** BEGIN INFORMATION SHOWN **

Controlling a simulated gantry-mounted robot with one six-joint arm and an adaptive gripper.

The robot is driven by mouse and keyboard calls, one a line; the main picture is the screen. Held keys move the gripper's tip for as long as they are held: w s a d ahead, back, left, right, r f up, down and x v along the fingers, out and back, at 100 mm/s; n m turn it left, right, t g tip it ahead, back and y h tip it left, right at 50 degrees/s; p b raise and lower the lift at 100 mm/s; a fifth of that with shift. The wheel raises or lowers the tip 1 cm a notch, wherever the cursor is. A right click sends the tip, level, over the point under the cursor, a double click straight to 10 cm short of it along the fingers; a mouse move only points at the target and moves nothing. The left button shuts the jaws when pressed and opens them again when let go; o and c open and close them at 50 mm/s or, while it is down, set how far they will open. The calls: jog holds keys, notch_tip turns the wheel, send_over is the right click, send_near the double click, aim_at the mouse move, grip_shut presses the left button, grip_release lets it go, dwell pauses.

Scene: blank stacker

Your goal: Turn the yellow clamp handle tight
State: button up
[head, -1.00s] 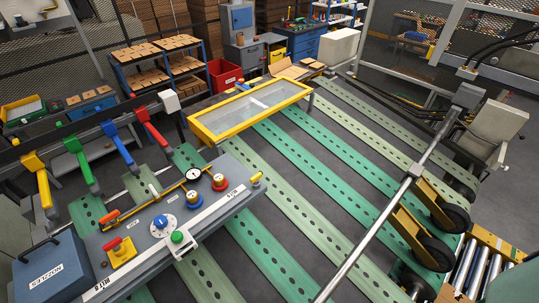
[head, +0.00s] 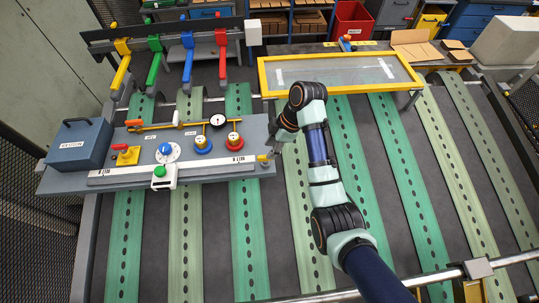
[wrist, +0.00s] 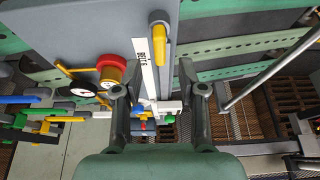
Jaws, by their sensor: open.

** END INFORMATION SHOWN **

TASK DETAILS – Quote all the lines above exactly as given. Do not include the pictures.

EXERCISE OUTPUT –
Controlling a simulated gantry-mounted robot with one six-joint arm and an adaptive gripper.

The robot is driven by mouse and keyboard calls, one a line; the main picture is the screen. Held keys move the gripper's tip for as long as they are held: w s a d ahead, back, left, right, r f up, down and x v along the fingers, out and back, at 100 mm/s; n m turn it left, right, t g tip it ahead, back and y h tip it left, right at 50 degrees/s; p b raise and lower the lift at 100 mm/s; a fifth of that with shift. The wheel raises or lowers the tip 1 cm a notch, wherever the cursor is. A right click sends the tip, level, over the point under the cursor, a double click straight to 10 cm short of it along the fingers; a mouse move only points at the target and moves nothing. The left button shuts the jaws when pressed and opens them again when let go; o and c open and close them at 50 mm/s or, while it is down, set how far they will open. The calls: jog holds keys, notch_tip turns the wheel, send_over is the right click, send_near the double click, aim_at the mouse move, grip_shut presses the left button, grip_release lets it go, dwell pauses.

Scene: blank stacker

Your goal: Turn the yellow clamp handle tight
State: button up
[head, -1.00s] 
[head, +0.00s] 
[wrist, +0.00s] 
Jaws, by their sensor: open.

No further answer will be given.